# Start of STORED RECORDS
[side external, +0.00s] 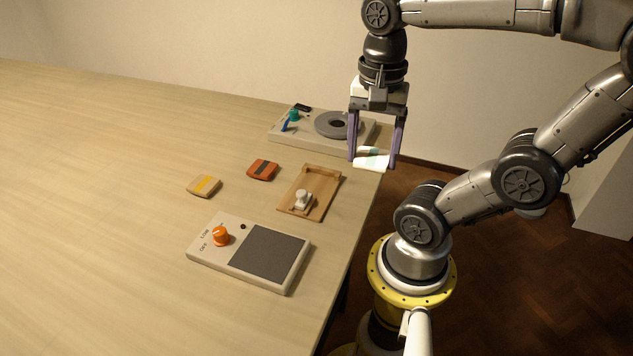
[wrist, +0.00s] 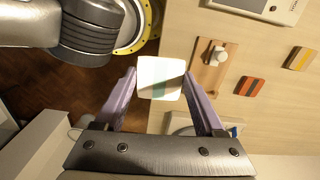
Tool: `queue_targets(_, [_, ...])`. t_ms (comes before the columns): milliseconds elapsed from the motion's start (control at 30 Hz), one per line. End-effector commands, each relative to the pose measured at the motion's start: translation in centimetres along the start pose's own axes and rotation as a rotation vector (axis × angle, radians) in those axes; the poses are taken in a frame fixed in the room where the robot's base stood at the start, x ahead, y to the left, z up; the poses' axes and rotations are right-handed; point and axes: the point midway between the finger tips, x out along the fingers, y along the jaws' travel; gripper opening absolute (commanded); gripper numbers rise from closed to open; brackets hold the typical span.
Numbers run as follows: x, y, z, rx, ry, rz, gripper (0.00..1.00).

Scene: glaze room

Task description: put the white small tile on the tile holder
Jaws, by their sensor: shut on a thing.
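The white small tile (side external: 371,162) has a pale teal stripe and is between the fingers of my gripper (side external: 373,165), which is shut on it. In the wrist view the tile (wrist: 160,72) sits between the purple fingertips (wrist: 160,76), with the stripe near its lower middle. It is in the air by the table's right edge. A wooden tray with a raised rim, likely the tile holder (side external: 325,178), lies on the table to the left of and below my gripper in the side view. A white knobbed piece (side external: 303,200) stands on it. The holder also shows in the wrist view (wrist: 209,80).
A device with a grey disc (side external: 337,125) stands behind, close to my gripper. An orange striped tile (side external: 262,169) and a yellow striped tile (side external: 204,186) lie left of the holder. A box with an orange knob and dark plate (side external: 270,252) is in front. The table's left is clear.

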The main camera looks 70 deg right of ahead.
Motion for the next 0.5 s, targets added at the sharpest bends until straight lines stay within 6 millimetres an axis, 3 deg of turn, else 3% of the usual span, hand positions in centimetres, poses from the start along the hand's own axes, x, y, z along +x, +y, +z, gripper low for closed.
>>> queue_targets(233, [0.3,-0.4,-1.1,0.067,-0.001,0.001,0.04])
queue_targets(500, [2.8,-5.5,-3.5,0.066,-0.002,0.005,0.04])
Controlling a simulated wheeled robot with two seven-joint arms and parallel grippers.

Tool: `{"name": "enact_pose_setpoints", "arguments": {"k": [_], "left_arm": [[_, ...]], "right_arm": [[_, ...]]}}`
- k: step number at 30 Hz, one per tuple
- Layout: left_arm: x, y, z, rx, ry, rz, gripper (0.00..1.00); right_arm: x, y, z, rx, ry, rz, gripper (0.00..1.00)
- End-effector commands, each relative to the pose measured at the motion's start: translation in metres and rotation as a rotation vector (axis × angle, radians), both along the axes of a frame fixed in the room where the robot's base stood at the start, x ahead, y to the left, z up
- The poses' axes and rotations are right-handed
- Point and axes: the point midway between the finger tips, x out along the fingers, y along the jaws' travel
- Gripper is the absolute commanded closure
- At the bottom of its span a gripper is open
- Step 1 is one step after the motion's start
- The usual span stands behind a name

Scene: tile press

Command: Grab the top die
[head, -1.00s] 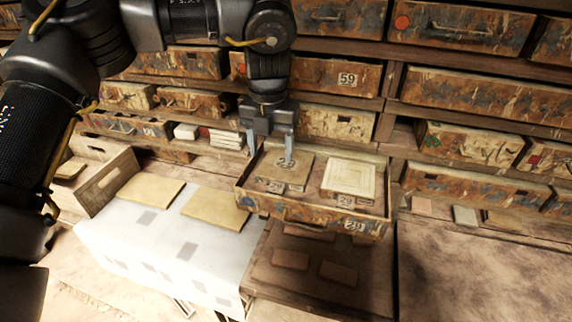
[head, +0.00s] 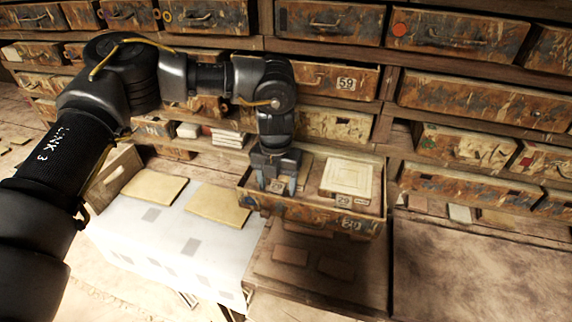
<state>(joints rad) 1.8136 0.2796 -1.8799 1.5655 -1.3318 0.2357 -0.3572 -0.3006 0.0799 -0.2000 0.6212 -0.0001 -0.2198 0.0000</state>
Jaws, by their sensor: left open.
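The open drawer (head: 305,211) holds two square dies side by side. The left die (head: 304,170) is brown and mostly hidden behind my left gripper; part of its front edge and number tag show between the fingers. The right die (head: 347,178) is pale, with a framed top face, and its tag reads 29. My left gripper (head: 277,187) points down into the left half of the drawer, open, with its fingers at either side of the left die's front part. I cannot tell whether they touch it. My right gripper is not in view.
A table with a white cloth (head: 165,255) stands left of the drawer, with two tan slabs (head: 218,203) on it. Shelves of rusty drawers (head: 465,100) fill the back. A bare wooden top (head: 470,270) lies at the lower right.

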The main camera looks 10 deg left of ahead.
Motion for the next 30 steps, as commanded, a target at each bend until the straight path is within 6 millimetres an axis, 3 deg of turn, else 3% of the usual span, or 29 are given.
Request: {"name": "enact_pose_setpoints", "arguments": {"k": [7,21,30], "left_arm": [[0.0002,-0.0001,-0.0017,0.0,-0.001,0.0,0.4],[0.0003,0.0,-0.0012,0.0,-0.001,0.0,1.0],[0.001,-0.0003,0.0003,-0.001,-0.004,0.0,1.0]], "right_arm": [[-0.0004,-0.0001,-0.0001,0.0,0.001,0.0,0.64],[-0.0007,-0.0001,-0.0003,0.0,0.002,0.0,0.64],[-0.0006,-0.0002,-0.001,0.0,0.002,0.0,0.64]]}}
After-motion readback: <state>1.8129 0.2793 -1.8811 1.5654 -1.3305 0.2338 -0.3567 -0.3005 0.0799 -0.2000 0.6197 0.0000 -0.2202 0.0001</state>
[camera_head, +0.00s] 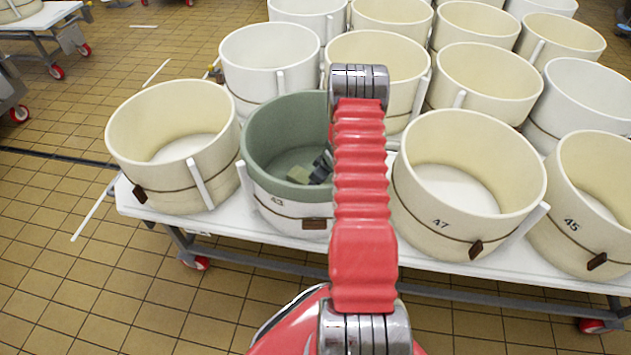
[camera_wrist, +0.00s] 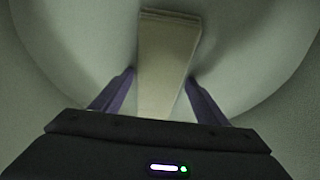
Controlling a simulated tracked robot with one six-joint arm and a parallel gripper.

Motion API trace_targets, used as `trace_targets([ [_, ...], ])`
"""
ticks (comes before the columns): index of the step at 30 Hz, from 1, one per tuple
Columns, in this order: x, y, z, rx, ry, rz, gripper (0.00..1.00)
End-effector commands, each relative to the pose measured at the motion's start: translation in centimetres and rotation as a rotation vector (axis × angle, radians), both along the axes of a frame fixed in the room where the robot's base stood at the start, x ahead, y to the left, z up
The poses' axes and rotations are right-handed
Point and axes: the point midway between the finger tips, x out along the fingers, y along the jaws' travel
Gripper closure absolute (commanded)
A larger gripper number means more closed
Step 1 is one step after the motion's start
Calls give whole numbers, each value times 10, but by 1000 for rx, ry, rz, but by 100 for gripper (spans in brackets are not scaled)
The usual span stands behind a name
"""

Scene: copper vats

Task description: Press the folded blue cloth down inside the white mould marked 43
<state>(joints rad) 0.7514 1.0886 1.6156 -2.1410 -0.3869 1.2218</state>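The mould marked 43 (camera_head: 276,211) stands in the front row, white outside. A grey-green lining (camera_head: 270,140) covers its inner wall and rim; no clearly blue cloth shows. My gripper (camera_head: 320,168) is down inside this mould, partly hidden by my red arm. In the wrist view, its purple fingers (camera_wrist: 160,76) have their tips against both sides of a pale, layered, wedge-like piece (camera_wrist: 165,50), which looks gripped. Its colour is beige, and I cannot tell whether it is the folded cloth. In the head view an olive piece (camera_head: 298,175) shows beside the gripper.
Mould 47 (camera_head: 440,222) stands close on the right, and an unmarked cream mould (camera_head: 160,190) on the left. More moulds crowd behind and at the right, including mould 45 (camera_head: 560,225). All stand on a white wheeled table (camera_head: 235,225). Tiled floor (camera_head: 75,260) lies open in front.

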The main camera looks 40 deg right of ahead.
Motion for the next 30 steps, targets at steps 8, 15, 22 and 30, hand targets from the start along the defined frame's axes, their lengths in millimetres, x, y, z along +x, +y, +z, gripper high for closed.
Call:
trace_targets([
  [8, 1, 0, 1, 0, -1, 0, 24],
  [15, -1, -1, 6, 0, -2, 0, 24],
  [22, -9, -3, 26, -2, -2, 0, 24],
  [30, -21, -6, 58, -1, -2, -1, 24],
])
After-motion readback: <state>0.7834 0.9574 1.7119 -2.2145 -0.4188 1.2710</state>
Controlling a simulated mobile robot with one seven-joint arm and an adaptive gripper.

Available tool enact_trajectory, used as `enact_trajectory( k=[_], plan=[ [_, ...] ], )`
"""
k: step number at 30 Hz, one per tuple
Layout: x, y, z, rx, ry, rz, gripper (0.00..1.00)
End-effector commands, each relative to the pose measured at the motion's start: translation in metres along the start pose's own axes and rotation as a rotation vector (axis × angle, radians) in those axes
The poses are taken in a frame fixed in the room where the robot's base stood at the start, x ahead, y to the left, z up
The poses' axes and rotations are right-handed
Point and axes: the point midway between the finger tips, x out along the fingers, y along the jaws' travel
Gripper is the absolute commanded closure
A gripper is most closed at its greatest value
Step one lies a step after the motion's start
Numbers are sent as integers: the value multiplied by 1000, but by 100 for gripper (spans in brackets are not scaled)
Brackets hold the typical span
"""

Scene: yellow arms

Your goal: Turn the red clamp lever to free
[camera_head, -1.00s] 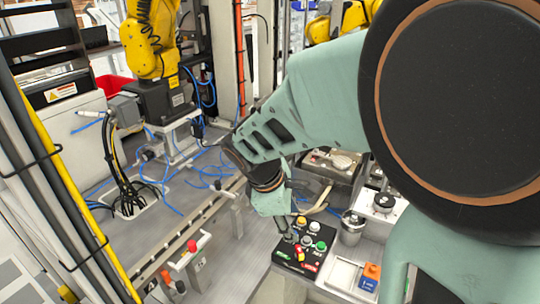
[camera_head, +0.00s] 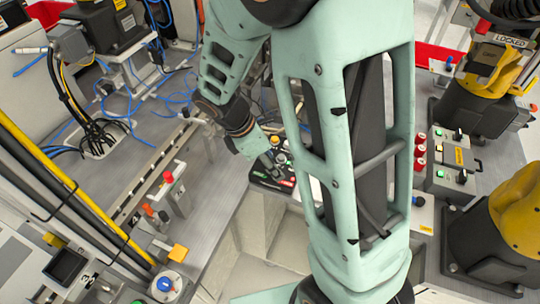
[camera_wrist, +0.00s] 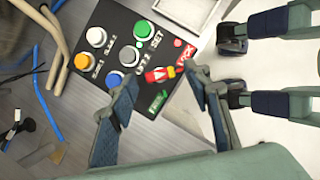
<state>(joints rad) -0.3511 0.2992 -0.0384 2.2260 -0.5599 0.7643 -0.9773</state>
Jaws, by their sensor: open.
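In the wrist view, a small red lever (camera_wrist: 160,74) with a yellow part sits on a black control panel (camera_wrist: 98,22). It lies between a red LOCK label (camera_wrist: 186,53) and a green FREE label (camera_wrist: 158,101). Which label it points to is hard to tell. My gripper (camera_wrist: 164,84) is open, its two fingers apart on either side of the lever in the picture, with nothing between them. Contact cannot be made out. In the head view, my gripper (camera_head: 272,163) is over the panel (camera_head: 262,181), partly hiding it; the lever is not clear there.
Several push-buttons crowd the panel beside the lever, including a green one (camera_wrist: 143,28) and a blue one (camera_wrist: 114,78). Blue hoses (camera_head: 160,75) lie on the bench. A red-knobbed upright handle (camera_head: 168,178) stands left of the panel. Yellow robot arms (camera_head: 520,210) stand at right.

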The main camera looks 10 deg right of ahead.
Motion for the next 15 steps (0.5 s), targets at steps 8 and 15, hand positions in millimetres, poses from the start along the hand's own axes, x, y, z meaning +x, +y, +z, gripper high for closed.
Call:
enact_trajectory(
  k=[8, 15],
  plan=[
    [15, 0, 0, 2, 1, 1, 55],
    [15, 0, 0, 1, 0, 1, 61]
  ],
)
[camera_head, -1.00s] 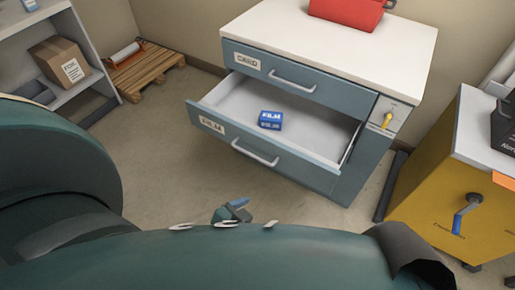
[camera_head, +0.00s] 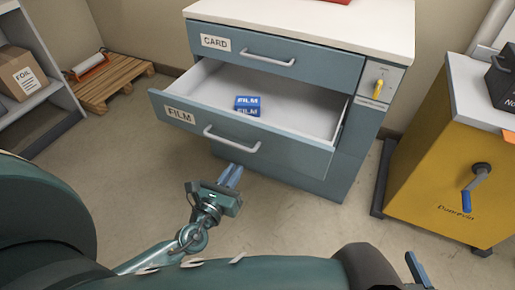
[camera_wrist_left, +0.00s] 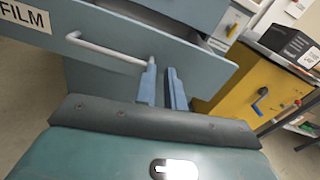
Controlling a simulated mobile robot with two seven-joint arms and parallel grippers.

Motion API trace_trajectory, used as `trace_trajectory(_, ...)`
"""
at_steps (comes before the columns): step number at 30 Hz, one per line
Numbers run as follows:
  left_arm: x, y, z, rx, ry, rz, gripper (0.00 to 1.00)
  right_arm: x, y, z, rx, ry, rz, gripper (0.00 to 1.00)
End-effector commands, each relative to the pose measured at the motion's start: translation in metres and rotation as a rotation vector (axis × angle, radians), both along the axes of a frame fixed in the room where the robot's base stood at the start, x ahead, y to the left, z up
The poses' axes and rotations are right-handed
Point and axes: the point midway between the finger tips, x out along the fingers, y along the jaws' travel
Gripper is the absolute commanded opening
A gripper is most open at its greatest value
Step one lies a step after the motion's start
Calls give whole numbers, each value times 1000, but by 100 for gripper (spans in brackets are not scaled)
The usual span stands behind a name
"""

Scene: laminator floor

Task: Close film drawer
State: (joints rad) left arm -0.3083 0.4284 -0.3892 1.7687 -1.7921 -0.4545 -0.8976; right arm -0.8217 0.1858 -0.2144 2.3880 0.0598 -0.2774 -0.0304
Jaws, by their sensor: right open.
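The film drawer (camera_head: 290,152) of the blue-grey cabinet is pulled out, with a FILM label and a silver bar handle (camera_head: 232,140). A blue FILM box (camera_head: 248,105) lies inside it. My left gripper (camera_head: 231,176) is below the drawer front, near the handle. In the left wrist view its two blue fingers (camera_wrist_left: 163,88) are apart with nothing between them, in front of the drawer front (camera_wrist_left: 110,45) and right of the handle (camera_wrist_left: 110,48). My right gripper (camera_head: 418,270) shows only partly at the bottom right edge, away from the drawer.
The CARD drawer (camera_head: 280,52) above is shut. A yellow key-like knob (camera_head: 378,88) is on the cabinet's right panel. A yellow machine (camera_head: 440,165) with a crank stands to the right. A pallet (camera_head: 115,85) and shelf (camera_head: 45,95) are at left. Floor before the drawer is clear.

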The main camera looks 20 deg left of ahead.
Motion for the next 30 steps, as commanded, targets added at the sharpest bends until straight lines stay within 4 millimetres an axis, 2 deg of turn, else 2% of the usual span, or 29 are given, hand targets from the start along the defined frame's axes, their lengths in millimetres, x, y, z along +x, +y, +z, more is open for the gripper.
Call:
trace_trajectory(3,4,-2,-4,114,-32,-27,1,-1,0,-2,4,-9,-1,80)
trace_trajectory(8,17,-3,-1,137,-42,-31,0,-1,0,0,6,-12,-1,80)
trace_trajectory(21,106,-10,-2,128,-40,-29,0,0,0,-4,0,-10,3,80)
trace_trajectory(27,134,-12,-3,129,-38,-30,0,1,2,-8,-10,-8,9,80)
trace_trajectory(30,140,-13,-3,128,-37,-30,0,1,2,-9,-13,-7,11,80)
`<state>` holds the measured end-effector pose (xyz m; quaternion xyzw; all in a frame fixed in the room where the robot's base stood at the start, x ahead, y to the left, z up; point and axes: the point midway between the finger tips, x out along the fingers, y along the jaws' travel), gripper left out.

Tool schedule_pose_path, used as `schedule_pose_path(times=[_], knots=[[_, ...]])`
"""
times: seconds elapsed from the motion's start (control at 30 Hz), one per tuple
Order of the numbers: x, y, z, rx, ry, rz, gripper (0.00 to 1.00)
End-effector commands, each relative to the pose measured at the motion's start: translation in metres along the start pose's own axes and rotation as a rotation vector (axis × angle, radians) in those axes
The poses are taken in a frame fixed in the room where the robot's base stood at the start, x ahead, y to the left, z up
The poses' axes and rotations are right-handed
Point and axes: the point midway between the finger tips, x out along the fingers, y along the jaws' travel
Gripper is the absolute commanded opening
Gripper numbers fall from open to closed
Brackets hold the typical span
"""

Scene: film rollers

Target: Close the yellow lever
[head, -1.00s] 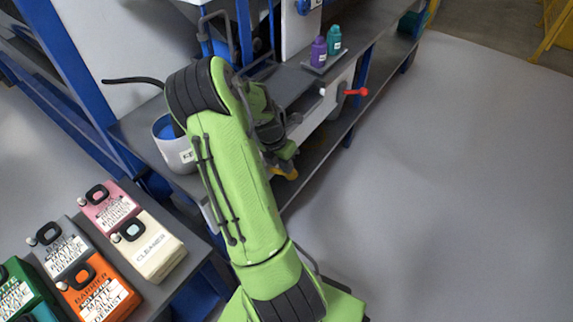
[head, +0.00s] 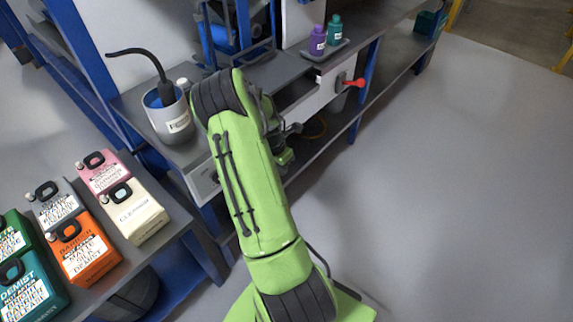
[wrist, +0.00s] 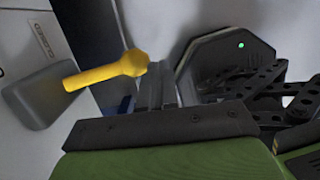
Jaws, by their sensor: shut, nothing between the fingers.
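The yellow lever (wrist: 105,75) shows in the wrist view, its thick round end toward my gripper and its thin end at a grey base (wrist: 40,98) on a white panel. The panel (wrist: 38,28) has a label reading "CLOSED" above the base. My gripper (wrist: 160,85) is shut and empty, with its fingers just right of the lever's thick end. They look very close, but I cannot tell whether they touch. In the head view my arm hides the lever, and my gripper is mostly hidden behind the arm.
A red-handled valve (head: 353,83) sticks out of the bench front to the right. Purple (head: 318,41) and teal (head: 334,29) bottles stand above it. A grey pot (head: 172,118) is left of my arm. Several labelled canisters (head: 90,258) stand at lower left. The floor (head: 450,200) at right is clear.

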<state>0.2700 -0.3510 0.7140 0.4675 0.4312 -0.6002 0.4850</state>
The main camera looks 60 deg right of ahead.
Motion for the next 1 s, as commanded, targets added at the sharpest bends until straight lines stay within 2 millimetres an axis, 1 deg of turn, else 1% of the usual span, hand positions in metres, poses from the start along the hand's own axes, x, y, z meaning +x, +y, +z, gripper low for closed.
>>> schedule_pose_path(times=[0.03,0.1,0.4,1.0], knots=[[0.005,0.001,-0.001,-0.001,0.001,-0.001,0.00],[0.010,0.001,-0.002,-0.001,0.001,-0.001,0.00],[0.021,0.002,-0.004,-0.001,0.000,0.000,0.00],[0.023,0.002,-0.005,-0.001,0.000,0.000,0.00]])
# End of STORED RECORDS
> _WORK TO BE COMPLETED_: From the records above, copy only the lines running from the line containing "Motion for the next 30 steps, as commanded, a" to the line containing "Task description: Press", both ends included. Leave the pictures out.

> _TASK RESULT_:
Motion for the next 30 steps, as commanded, a target at each bend until the straight path is within 6 millimetres an axis, 3 deg of turn, else 3% of the usual span, or 29 are given.
Request: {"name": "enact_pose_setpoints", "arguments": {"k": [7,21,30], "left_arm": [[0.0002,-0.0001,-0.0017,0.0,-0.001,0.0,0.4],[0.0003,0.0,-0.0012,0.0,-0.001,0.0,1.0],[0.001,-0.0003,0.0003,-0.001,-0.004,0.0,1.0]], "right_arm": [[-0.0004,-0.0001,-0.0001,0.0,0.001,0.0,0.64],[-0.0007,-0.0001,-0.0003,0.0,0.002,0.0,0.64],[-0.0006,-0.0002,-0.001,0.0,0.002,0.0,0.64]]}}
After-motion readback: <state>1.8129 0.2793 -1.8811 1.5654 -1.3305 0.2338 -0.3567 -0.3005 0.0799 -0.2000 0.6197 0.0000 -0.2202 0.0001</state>
[camera_head, +0.00s] 
[camera_wrist, +0.00s] 
Controlling a simulated tracked robot with one six-joint arm and a parallel gripper.

Motion API trace_targets, used as `trace_targets([ [_, ...], ])`
"""
ticks (comes before the columns): index of the step at 30 Hz, from 1, one per tuple
Columns, in this order: x, y, z, rx, ry, rz, gripper (0.00..1.00)
End-effector commands, each relative to the pose measured at the motion's start: translation in centimetres and rotation as a rotation vector (axis × angle, radians), both along the axes of a frame fixed in the room where the robot's base stood at the start, x ahead, y to the left, z up
The poses' axes and rotations are right-handed
Point and axes: the point midway between the finger tips, x out along the fingers, y along the jaws' travel
Gripper closure absolute (commanded)
A larger gripper number means more closed
Step 1 is one step after the motion's start
Calls give whole numbers, each value times 10, but by 1000 for rx, ry, rz, but by 100 for gripper (spans in brackets are not scaled)
The usual span stands behind a name
"""

Scene: copper vats

Task description: Press the folded blue cloth down inside the white mould marked 43

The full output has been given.